* **THE RECORDS**:
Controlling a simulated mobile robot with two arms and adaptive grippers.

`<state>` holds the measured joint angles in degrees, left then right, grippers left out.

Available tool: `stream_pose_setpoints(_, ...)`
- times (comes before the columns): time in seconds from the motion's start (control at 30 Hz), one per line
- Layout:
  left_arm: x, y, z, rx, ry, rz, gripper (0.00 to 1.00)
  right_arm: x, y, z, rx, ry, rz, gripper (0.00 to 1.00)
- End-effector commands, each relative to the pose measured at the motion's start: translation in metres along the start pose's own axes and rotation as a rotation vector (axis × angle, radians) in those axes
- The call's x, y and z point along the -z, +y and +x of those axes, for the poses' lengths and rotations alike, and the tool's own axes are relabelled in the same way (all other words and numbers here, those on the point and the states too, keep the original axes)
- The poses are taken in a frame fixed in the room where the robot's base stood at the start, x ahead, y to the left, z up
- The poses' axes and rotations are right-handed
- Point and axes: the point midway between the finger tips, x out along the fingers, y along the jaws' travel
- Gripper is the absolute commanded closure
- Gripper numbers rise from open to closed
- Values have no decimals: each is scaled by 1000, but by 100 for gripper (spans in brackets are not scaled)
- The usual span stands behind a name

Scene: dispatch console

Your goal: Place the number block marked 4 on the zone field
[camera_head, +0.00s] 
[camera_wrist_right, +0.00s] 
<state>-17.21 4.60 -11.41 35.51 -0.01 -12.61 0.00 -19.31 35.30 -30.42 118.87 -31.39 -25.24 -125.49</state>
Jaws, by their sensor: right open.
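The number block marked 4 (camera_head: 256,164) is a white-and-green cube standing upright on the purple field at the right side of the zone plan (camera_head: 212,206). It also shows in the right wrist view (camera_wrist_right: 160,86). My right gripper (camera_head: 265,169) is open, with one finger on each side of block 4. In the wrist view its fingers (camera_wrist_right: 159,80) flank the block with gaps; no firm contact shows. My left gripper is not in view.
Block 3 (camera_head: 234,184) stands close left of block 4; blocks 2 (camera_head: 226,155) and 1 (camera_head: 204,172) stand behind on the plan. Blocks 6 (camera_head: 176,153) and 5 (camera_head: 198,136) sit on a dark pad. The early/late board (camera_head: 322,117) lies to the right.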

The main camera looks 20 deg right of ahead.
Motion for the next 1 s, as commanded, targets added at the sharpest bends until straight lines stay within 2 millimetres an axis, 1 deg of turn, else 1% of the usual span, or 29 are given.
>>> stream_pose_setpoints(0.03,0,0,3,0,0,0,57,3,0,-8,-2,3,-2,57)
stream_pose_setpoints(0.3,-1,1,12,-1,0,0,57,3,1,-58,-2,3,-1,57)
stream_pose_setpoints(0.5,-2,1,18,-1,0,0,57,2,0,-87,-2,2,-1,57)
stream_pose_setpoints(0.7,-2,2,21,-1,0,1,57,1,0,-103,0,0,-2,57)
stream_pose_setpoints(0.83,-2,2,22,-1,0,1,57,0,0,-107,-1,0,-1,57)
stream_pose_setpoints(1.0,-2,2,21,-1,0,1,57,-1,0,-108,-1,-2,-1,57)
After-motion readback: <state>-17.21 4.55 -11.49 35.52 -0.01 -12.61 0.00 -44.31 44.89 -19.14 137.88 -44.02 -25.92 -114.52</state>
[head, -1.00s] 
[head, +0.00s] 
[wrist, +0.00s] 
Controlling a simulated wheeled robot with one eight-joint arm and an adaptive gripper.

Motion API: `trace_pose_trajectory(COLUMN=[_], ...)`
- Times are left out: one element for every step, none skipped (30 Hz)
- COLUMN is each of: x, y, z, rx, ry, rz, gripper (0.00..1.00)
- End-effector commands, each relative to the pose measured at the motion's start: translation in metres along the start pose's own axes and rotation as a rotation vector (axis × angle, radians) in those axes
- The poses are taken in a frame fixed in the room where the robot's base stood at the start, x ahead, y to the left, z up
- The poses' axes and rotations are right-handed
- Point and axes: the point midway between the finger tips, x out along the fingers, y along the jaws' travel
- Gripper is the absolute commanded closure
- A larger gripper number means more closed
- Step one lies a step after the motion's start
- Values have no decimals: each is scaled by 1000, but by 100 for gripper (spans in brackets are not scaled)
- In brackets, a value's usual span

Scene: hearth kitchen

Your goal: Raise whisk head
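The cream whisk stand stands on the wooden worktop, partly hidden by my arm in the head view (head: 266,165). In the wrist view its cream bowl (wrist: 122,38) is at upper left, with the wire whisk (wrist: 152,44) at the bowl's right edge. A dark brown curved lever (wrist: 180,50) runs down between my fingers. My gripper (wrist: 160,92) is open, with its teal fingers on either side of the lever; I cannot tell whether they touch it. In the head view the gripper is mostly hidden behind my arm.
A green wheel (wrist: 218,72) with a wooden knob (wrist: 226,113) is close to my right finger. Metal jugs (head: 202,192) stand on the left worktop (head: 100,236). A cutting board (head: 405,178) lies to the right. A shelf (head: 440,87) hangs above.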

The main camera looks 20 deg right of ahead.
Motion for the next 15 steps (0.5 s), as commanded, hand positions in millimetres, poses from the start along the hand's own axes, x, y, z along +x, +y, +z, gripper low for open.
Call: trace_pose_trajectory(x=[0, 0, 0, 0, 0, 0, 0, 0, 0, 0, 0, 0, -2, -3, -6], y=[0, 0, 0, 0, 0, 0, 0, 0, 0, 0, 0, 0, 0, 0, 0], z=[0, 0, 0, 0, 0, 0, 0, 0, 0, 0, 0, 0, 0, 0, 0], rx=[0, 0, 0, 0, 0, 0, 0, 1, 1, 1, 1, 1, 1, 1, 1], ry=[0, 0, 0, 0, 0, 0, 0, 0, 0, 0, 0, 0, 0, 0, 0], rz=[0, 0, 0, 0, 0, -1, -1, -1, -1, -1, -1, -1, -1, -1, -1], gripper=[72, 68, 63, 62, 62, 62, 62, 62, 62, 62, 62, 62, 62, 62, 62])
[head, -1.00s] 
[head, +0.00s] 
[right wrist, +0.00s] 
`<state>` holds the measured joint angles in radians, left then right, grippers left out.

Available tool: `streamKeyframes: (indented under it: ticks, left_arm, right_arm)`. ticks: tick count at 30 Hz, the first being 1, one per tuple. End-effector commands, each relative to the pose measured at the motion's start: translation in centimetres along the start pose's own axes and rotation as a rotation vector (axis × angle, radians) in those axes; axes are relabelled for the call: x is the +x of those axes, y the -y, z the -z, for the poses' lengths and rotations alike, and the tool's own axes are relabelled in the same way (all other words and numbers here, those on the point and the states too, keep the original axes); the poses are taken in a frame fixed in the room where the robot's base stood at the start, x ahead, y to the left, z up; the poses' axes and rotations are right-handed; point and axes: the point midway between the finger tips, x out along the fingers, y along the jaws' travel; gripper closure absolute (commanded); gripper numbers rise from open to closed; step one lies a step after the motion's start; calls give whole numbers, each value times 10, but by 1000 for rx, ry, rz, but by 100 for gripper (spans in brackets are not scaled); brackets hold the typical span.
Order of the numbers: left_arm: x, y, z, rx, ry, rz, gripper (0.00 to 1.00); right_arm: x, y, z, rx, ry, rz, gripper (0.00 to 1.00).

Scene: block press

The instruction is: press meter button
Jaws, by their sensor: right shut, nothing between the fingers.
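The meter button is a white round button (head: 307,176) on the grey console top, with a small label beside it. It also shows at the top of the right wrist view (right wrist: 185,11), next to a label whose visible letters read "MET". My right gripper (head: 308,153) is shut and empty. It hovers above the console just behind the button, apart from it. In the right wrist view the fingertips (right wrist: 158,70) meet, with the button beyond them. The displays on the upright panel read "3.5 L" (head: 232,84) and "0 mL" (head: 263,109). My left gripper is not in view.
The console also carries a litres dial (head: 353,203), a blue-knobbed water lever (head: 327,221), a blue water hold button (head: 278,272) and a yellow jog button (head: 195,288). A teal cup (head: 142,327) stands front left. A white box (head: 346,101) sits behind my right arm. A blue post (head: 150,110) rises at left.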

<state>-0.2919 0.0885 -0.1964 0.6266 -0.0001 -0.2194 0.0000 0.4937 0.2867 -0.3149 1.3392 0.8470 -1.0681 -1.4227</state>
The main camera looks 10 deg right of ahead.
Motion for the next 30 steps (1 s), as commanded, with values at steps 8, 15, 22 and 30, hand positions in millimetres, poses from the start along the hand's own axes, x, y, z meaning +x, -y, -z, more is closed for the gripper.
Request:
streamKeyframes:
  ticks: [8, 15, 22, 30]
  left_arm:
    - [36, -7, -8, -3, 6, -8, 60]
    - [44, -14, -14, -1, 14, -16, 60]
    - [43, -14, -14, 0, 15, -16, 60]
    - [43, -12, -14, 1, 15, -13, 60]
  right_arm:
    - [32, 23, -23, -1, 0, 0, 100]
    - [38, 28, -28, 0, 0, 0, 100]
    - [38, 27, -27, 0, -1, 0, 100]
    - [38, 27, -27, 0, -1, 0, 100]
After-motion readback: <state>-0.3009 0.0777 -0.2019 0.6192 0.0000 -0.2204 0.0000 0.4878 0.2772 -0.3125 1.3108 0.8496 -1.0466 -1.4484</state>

* **PROBLEM TO SOLVE**:
Starting with the line with "[camera_wrist_right, +0.00s]" and ending with the line with "<state>-17.21 4.60 -11.41", extract every line exactly and nothing outside that span.

* **SOLUTION FOR THIS EXERCISE**:
[camera_wrist_right, +0.00s] 
<state>-17.21 4.60 -11.41 35.51 -0.01 -12.61 0.00 -19.31 35.30 -30.42 118.87 -31.39 -25.24 -125.49</state>

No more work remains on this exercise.